Big Peace: Who were other manipulators of liberal Christians?
Kengor: One manipulator, as we noted in our recent interviews on FDR and Stalin (here and here), was Stalin himself. Stalin so hoodwinked FDR that the president mused that the mass-murdering atheist had taught him “something about the way in which a Christian gentleman should behave.”
Another communist who misled Religious Left Christians was Frank Marshall Davis, Obama’s mentor.
Big Peace: We covered Davis in previous “Big Dupes” (here and here). In Dupes, you have photo exhibits of Davis’s columns for the CPUSA organ in Hawaii, plus the page from his FBI file listing his Communist Party number, which, you show, was 47544. Davis also duped Christians?
Kengor: Yes, I saw that several times in Davis’s weekly columns.
In one column, titled, “Challenge to the Church,” September 29, 1949, Davis painted communism as friendly to Christianity. He imagined Judgment Day, where anti-communist Christians would be called to account for opposing Christ-loving communists. Not only was Soviet Russia not anti-religious, maintained Davis, but Joe Stalin had spared the planet of Hitler’s “anti-Christian paganism.” Christians ought to thank Stalin.
In another typical column, from July 1949, Davis called anti-communists “Pontius Pilates.”
The way Davis manipulated “social justice” Christians is quite revolting, but impressive.

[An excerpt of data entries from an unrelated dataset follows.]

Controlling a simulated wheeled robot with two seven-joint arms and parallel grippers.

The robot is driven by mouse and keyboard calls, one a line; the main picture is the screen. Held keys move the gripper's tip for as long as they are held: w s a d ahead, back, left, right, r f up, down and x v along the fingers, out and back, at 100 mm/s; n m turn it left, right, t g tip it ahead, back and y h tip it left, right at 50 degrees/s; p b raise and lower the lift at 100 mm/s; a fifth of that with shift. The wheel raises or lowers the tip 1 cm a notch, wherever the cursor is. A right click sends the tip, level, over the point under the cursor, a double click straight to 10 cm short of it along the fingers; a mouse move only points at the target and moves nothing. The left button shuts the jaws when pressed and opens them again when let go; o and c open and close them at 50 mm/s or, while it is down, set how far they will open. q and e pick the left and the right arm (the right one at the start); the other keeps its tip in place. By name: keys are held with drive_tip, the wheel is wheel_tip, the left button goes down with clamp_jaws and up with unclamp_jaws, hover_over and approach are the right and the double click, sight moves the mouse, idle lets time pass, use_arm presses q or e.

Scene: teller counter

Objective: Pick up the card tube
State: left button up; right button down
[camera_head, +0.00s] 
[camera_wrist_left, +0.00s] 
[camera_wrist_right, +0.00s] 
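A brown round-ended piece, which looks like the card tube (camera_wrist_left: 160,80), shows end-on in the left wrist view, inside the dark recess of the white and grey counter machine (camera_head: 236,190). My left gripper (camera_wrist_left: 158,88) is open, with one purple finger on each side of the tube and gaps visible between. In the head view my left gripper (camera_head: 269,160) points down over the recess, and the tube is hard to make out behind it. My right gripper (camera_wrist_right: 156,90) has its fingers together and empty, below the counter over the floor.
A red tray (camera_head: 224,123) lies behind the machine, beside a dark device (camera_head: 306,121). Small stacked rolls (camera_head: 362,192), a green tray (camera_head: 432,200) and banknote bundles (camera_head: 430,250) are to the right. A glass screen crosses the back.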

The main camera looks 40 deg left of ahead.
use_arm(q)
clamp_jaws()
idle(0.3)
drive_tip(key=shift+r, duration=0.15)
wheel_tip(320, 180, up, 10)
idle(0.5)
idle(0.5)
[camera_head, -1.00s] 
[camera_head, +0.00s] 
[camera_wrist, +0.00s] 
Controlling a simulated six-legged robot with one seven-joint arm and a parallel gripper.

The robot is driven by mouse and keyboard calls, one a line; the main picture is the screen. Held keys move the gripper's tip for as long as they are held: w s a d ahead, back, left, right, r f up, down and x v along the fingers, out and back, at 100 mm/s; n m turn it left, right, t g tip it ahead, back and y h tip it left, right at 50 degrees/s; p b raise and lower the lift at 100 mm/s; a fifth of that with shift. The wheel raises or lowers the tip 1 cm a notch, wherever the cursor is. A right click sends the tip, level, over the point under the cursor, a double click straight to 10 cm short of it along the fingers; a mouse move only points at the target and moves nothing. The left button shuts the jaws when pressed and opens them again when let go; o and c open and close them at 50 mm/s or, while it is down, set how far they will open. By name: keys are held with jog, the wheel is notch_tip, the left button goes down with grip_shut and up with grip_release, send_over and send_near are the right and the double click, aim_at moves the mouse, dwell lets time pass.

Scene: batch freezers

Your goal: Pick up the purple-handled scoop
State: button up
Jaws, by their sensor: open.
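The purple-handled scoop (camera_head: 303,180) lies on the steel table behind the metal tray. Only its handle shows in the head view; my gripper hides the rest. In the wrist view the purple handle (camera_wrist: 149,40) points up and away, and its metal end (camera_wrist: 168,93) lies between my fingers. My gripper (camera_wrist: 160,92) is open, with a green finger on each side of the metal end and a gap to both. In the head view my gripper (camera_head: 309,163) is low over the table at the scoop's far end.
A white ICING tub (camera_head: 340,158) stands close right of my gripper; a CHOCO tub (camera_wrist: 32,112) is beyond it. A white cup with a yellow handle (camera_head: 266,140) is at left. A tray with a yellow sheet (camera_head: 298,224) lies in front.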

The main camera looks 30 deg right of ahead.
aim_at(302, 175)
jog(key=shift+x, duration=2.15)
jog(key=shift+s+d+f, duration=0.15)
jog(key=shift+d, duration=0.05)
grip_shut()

Of course, the irony is that this was the man who mentored the current leader of the United States of America. Isn’t it interesting that liberal and moderate Christians—whose forebears Davis once duped—arguably elected Obama president? Frank Marshall Davis would have just relished that.
Big Peace: Professor Kengor, have a merry Christmas.
Kengor: Thank you. If I may, given the spirit of the season, let me share an exhortation that occurs throughout Scripture: We are exhorted not to be fooled, misled, deceived—duped, if you will—and to be wary of wolves in sheep’s clothing.
Ponder the verse from 2nd Timothy, which warns, “For the time will come when people … will stop listening to the truth and will be diverted to myths.”